Ms Pelosi said she hoped to pass a $US33 billion ($47 billion) aid package for Ukraine that President Joe Biden had requested “as soon as possible”.
Another high-profile American — actor and special envoy for the UN refugee agency Angelina Jolie — also made a surprise visit to the western Ukrainian city of Lviv to highlight the plight of children.
* “They must be in shock … I know how trauma affects children, I know just having somebody show how much they matter, how much their voices matter, I know how healing that is for them,” said Jolie, speaking about children displaced by war.
Oligarch wealth to fund Ukraine
The US is working on its plan to seize Russian oligarchs’ assets and send the money raised to help the effort in Ukraine.
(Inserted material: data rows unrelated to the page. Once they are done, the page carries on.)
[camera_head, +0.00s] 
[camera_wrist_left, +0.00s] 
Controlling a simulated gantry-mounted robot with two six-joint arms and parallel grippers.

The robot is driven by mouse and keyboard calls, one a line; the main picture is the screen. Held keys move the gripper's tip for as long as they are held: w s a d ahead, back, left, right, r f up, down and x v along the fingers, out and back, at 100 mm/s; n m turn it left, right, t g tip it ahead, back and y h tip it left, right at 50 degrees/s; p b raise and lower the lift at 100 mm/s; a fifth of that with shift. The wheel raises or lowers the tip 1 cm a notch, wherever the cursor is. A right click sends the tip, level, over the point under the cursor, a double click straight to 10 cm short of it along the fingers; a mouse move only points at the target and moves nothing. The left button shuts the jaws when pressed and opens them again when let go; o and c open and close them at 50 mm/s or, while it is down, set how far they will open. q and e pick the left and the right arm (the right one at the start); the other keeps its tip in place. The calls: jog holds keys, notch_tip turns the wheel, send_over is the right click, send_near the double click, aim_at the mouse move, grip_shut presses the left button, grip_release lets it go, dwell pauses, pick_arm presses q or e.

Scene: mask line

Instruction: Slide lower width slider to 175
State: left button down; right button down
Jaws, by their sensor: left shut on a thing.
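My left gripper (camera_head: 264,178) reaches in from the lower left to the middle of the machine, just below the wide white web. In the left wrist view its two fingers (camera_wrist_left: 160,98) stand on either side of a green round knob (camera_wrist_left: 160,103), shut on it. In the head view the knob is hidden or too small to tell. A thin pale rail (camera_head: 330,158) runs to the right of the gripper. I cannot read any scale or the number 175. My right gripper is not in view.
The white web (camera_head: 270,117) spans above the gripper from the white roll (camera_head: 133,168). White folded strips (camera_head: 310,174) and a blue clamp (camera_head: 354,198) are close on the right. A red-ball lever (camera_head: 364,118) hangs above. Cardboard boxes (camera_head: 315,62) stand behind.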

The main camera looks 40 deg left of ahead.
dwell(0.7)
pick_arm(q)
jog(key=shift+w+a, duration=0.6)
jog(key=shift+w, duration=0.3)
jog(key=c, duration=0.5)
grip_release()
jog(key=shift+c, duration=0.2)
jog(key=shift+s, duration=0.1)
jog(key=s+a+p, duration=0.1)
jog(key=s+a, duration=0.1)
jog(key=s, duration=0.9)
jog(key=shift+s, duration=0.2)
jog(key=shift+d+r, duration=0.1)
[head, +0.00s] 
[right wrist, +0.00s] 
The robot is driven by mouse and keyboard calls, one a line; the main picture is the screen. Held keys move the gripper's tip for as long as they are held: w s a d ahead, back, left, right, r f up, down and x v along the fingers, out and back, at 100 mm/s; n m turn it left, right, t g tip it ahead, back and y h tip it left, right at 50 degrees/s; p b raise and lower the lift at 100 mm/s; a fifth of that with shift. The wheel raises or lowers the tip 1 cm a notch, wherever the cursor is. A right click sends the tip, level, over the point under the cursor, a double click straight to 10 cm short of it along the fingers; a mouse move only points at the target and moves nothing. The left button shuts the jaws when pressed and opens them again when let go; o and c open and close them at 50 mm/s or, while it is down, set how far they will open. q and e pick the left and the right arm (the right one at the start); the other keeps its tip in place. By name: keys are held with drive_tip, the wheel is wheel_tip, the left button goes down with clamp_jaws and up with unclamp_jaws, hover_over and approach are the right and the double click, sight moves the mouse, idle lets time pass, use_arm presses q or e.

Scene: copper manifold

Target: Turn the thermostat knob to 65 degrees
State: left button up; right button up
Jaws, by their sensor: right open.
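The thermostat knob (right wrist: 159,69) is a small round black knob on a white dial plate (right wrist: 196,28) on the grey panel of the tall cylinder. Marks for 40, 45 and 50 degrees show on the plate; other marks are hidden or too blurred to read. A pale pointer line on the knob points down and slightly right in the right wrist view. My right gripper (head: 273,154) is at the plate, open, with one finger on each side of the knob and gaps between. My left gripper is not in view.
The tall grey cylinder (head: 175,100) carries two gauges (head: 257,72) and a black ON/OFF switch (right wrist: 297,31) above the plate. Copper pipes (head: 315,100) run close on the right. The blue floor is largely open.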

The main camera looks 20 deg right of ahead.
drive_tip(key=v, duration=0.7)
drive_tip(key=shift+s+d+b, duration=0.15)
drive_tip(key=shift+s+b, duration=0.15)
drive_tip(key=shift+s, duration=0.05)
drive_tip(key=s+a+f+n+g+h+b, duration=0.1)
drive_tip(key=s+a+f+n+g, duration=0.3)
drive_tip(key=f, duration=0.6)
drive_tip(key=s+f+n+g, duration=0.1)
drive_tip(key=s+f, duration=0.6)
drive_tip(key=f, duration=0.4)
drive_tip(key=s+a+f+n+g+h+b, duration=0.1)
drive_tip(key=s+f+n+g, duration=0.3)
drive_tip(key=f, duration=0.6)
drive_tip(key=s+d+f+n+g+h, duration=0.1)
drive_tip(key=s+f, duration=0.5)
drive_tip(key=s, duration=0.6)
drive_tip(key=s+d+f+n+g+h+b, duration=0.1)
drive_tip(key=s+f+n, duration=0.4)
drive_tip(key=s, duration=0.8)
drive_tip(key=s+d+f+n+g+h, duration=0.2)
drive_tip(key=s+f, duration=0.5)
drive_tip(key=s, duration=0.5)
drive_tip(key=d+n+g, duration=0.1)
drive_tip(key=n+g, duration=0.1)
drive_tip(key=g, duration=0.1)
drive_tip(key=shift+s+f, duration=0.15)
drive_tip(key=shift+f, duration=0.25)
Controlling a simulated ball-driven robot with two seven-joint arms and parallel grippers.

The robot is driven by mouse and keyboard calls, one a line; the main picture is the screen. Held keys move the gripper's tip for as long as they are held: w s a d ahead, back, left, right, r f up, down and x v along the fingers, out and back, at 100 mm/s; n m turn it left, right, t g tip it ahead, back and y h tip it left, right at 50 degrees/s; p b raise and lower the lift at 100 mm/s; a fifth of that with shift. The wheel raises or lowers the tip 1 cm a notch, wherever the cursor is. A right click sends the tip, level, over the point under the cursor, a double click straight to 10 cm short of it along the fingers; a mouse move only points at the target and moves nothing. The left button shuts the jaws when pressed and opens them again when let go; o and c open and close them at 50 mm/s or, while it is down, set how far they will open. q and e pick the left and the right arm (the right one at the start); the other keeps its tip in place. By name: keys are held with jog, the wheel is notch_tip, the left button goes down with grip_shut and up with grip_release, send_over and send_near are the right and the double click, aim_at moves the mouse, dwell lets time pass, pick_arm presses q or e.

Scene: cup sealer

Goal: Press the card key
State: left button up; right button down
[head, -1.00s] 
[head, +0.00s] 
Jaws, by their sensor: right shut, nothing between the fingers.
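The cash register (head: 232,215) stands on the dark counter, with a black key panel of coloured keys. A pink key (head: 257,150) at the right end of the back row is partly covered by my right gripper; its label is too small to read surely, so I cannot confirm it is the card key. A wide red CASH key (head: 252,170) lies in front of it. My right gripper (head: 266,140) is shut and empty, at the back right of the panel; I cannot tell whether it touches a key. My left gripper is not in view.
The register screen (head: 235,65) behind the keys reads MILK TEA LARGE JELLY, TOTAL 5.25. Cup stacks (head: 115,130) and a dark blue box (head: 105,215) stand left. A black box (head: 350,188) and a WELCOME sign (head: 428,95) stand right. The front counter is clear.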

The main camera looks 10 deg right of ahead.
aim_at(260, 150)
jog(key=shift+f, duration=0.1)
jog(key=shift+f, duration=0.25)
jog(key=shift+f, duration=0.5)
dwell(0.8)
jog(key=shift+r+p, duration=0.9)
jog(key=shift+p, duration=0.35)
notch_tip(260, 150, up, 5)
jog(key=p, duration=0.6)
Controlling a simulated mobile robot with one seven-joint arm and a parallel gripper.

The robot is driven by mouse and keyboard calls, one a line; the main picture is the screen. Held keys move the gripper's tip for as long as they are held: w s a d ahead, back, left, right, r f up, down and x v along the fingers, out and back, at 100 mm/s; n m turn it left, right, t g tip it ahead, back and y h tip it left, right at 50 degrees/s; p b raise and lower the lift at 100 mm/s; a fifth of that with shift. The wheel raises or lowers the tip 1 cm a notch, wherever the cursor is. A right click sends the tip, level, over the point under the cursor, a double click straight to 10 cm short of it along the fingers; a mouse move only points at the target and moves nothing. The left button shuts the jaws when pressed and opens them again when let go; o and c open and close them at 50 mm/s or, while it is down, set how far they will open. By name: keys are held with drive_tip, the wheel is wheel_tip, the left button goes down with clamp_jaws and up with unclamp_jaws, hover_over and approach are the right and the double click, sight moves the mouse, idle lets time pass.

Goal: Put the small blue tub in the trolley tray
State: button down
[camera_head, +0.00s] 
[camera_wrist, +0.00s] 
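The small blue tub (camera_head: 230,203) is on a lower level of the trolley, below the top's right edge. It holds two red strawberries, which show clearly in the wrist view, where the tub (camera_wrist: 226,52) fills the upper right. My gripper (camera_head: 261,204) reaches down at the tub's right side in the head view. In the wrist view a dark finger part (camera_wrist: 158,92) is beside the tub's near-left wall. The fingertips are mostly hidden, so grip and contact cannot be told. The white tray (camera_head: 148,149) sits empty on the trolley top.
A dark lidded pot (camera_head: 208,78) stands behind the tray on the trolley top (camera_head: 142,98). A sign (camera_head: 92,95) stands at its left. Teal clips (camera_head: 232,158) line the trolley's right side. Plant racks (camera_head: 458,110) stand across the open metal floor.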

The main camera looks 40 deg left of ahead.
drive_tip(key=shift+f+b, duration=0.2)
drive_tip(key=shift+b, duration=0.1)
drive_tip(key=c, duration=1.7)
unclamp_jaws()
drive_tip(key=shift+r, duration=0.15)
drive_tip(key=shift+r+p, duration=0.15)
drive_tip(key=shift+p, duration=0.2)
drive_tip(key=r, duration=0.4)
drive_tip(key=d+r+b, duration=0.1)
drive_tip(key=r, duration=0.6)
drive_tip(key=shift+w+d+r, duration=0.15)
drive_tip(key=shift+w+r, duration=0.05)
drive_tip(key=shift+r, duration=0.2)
The provision would be included in the $US33 billion ($47 billion) Ukraine aid package.
Senate Democratic leader Chuck Schumer said the Biden administration had asked MPs to insert provisions into the new aid bill to help it seize assets, liquidate them and send Ukraine the money.
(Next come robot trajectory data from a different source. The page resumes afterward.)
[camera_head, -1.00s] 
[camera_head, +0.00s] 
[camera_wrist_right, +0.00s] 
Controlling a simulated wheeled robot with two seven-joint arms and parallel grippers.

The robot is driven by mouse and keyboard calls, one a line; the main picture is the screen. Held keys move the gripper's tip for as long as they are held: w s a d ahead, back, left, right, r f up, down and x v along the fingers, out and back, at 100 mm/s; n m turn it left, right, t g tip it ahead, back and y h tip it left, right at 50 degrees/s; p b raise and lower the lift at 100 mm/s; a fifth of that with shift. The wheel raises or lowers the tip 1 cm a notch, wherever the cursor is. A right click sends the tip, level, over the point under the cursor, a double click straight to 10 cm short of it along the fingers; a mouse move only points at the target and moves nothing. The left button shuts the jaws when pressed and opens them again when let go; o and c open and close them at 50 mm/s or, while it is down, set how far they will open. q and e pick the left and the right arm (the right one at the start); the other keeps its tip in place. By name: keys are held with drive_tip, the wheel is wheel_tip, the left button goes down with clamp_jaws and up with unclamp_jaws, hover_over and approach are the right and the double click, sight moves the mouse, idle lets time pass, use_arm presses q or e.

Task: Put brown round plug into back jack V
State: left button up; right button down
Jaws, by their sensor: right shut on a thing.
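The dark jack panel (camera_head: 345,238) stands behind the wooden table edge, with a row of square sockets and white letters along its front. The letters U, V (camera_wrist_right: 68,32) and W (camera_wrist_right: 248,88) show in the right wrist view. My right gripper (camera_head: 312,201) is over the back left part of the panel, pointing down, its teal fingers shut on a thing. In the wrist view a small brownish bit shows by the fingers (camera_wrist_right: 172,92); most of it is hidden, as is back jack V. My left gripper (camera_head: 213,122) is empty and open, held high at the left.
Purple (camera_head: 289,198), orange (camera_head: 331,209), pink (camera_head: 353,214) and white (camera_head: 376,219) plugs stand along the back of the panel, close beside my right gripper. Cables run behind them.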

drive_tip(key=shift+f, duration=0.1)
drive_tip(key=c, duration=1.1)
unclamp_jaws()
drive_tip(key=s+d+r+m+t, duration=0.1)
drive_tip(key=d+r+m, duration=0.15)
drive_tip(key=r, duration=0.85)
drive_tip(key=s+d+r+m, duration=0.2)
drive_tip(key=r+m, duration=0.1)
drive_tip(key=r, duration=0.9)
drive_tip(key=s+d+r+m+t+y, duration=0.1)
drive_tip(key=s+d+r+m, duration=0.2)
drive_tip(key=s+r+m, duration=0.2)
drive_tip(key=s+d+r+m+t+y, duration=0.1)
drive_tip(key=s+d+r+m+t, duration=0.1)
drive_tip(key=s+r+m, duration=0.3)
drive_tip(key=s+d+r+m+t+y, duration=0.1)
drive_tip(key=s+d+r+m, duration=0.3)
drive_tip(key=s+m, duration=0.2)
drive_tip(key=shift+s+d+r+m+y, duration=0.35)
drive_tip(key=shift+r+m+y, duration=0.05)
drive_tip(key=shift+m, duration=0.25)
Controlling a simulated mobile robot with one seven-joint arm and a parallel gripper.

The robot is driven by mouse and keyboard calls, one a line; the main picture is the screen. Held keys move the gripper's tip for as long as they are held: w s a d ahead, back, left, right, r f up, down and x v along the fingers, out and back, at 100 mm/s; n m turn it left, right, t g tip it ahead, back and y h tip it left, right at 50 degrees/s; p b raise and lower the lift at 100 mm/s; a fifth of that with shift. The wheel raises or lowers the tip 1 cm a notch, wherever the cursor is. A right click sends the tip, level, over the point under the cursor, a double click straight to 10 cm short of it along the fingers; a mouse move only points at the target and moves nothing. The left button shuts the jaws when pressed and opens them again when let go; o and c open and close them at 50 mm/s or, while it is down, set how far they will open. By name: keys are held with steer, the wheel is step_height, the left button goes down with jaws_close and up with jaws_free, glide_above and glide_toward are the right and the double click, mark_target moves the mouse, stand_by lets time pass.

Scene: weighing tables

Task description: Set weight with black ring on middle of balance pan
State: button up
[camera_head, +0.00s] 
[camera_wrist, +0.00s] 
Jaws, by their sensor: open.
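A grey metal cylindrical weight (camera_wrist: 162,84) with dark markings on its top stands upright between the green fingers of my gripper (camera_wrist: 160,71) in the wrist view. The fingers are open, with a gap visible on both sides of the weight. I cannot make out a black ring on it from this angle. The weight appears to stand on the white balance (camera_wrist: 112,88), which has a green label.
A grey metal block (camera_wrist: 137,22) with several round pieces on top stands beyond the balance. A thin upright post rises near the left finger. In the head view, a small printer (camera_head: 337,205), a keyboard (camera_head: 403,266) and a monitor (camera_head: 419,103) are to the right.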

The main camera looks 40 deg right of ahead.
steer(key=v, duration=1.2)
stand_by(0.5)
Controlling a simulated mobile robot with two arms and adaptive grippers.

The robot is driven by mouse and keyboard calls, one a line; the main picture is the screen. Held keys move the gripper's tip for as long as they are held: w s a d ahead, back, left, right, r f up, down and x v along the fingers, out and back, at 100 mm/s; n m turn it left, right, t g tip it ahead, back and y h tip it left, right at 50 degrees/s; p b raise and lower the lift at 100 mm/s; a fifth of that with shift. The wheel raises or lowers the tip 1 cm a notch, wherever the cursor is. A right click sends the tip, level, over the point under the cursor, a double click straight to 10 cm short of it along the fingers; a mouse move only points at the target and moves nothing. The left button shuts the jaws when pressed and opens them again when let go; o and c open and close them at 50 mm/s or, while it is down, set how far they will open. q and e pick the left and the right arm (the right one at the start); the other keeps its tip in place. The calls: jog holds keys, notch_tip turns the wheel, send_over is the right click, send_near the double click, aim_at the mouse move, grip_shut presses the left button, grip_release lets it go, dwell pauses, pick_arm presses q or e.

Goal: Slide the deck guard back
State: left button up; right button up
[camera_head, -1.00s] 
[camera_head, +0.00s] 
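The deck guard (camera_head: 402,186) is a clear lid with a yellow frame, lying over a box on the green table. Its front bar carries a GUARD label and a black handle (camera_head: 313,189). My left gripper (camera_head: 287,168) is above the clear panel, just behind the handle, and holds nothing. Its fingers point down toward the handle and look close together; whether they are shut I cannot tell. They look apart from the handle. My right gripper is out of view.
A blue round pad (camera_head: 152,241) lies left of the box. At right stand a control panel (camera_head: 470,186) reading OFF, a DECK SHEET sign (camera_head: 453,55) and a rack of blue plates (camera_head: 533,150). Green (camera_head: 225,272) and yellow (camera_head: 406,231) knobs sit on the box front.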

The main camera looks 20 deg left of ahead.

“Ukraine needs all the help it can get and, at the same time, we need all the assets we can put together to give Ukraine the aid it needs,” said Senator Schumer.
Mr Biden asked Congress to approve $US33 billion ($47 billion) in assistance for Kyiv on Thursday in what would mark a dramatic escalation of US funding for Ukraine more than two months after it was invaded by Russia.
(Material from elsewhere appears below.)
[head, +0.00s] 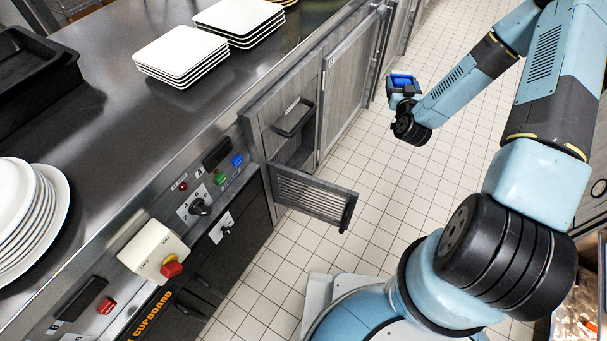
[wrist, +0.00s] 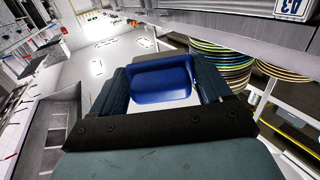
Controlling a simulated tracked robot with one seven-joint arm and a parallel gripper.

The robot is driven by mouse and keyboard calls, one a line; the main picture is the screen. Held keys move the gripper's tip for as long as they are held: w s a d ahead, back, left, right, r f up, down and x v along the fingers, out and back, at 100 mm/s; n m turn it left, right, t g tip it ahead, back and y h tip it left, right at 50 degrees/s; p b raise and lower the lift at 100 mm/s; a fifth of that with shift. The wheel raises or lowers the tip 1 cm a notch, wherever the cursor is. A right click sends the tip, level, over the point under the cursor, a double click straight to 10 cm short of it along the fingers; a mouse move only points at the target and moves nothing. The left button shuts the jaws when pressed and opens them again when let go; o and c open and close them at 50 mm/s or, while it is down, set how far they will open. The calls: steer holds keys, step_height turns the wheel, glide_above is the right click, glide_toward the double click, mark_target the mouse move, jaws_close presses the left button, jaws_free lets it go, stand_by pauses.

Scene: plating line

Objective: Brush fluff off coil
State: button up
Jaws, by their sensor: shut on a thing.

The US House of Representatives signalled its support for giving the administration more power to target oligarchs profiting from their association with Russian President Vladimir Putin when it approved non-binding legislation on Wednesday.
The $US33 billion ($47 billion) in funding for Ukraine, which lawmakers have said they want to approve quickly, would be used to provide weapons, ammunition and other military assistance, as well as direct economic and humanitarian aid to Ukraine.
Russia’s defence ministry said on Sunday it had carried out a missile strike on a military airfield near the port city of Odesa, destroying a runway and a hangar containing weapons and ammunition supplied to Ukraine by the United States and European countries.
On Saturday, Ukraine said Russian missiles had knocked out a newly constructed runway at Odesa’s main airport.
It was unclear if they were referring to the same incident and Reuters could not immediately verify the reports.
Russia’s defence ministry accused Ukraine’s forces of shelling a school, kindergarten and cemetery in villages in the occupied southern Kherson region, the Russian RIA news agency said on Sunday.
The ministry said civilians had been killed and wounded but gave no further details. There was no immediate response from Ukraine and Reuters could not independently verify the report.
Russian forces captured the town of Kherson, 100 km north of Russian-annexed Crimea, in March and since then have mostly occupied Mariupol, a strategic eastern port city on the Azov Sea.
Ukraine’s military said in a bulletin on Sunday that Russian forces were fighting to break beyond Kherson’s administrative borders and prepare the way for attacks on the cities of Mykolayiv and Kryvyi Rih.
In the east, Moscow is pushing for complete control of the Donbas region, where Russian-backed separatists already controlled parts of Luhansk and Donetsk provinces before the invasion.